Aim: Begin with the line that contains "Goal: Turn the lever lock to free", end with the line that contains "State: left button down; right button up", and extract exactly that stretch of lines.

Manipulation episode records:
-----
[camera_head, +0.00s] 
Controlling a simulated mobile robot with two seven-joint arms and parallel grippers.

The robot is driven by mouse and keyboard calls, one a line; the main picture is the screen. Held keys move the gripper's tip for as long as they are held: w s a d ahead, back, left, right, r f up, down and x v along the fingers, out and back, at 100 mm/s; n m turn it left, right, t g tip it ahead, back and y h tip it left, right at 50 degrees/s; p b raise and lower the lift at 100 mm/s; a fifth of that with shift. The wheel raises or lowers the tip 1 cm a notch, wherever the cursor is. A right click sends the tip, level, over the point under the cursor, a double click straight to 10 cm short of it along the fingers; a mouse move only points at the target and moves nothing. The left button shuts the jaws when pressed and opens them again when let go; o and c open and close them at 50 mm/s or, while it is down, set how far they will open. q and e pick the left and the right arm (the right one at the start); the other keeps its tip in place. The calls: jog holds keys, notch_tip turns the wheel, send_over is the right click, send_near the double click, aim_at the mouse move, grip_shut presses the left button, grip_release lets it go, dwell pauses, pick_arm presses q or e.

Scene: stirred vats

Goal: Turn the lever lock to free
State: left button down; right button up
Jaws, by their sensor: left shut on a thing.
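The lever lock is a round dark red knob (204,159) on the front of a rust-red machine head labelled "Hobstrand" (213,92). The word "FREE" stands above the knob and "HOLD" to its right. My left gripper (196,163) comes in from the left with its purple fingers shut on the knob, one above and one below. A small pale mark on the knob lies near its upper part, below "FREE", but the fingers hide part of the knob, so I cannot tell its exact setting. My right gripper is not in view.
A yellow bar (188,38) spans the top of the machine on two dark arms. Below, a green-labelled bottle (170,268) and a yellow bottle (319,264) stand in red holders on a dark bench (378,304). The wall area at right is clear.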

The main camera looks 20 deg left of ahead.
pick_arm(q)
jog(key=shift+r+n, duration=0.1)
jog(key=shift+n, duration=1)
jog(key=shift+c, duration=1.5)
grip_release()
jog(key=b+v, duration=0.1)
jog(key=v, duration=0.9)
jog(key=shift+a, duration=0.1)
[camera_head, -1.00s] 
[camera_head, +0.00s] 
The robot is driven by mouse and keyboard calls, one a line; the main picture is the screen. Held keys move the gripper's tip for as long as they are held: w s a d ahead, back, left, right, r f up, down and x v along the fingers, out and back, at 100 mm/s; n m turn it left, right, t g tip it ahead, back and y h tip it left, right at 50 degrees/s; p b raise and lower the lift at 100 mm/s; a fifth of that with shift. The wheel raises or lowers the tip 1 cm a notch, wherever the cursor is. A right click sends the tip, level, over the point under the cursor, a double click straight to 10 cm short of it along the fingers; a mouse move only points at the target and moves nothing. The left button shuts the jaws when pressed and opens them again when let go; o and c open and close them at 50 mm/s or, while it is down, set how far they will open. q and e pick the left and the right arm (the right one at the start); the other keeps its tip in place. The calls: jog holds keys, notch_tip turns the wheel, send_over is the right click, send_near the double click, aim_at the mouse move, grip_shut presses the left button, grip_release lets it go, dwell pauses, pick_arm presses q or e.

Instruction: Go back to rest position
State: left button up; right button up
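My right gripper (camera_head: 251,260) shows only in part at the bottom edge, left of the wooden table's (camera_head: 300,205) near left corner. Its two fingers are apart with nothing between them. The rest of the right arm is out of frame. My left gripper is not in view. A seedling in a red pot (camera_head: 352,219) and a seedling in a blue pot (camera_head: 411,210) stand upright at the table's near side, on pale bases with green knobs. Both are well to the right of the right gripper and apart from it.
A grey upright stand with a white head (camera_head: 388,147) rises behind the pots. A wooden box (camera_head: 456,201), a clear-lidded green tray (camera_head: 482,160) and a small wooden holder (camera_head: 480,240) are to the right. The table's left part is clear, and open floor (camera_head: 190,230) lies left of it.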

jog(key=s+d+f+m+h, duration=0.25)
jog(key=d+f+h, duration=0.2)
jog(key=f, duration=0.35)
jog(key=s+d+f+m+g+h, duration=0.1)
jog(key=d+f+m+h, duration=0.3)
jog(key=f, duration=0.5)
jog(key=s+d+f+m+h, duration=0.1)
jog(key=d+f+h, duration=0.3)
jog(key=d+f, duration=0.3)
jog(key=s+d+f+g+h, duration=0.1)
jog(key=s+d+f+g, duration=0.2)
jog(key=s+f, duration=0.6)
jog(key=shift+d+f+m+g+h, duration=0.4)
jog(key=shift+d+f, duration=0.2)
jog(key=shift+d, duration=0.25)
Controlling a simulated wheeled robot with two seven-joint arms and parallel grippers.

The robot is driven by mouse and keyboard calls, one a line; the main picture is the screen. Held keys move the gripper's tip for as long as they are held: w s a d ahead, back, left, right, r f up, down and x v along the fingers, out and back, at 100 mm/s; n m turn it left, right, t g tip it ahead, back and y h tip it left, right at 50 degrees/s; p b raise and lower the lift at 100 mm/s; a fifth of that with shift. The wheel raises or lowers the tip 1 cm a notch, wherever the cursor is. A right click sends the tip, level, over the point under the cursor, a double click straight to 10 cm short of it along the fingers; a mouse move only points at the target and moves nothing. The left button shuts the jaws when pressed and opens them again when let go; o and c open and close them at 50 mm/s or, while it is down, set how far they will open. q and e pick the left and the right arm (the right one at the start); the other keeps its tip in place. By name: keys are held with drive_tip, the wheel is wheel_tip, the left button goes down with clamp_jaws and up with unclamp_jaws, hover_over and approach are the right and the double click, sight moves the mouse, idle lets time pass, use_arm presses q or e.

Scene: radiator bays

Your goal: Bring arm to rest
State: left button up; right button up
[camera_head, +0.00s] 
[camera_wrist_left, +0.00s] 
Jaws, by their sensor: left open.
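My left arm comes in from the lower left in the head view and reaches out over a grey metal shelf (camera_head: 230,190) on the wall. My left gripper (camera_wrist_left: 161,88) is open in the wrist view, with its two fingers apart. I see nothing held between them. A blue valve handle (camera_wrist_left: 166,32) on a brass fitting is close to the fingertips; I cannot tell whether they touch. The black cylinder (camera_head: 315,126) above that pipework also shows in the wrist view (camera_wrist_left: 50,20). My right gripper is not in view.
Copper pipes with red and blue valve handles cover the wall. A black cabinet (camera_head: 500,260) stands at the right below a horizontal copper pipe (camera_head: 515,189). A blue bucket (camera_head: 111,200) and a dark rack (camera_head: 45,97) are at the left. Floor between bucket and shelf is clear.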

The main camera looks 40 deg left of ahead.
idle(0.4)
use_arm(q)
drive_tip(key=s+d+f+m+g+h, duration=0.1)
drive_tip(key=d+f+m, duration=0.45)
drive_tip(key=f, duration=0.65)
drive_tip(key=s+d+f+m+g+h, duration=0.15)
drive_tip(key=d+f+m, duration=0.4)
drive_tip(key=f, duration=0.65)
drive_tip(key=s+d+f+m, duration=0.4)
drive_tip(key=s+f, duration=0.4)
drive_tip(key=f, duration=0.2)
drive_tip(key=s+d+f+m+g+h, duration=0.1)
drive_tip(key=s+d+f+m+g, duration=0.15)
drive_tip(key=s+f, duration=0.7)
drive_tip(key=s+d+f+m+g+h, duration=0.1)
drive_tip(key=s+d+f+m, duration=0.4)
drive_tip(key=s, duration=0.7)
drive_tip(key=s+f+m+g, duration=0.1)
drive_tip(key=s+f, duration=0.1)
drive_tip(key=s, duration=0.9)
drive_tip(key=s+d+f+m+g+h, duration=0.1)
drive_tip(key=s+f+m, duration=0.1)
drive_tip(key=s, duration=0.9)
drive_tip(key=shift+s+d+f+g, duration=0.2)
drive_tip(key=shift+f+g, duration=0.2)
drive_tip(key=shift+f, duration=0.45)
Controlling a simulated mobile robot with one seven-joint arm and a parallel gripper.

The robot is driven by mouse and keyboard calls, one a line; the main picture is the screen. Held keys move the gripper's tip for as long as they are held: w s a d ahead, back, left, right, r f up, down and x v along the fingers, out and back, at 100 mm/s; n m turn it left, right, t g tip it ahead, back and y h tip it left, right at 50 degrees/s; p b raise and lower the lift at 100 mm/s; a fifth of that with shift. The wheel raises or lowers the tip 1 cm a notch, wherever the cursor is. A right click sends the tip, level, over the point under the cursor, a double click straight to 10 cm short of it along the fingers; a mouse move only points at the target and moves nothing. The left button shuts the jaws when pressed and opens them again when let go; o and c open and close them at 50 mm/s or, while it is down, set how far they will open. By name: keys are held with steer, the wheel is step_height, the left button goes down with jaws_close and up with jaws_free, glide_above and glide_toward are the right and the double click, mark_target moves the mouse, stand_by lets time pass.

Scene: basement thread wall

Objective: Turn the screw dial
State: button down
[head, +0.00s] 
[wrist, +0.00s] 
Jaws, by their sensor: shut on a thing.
-----
Response to this exercise:
Goal: Turn the lever lock to free
State: left button down; right button up

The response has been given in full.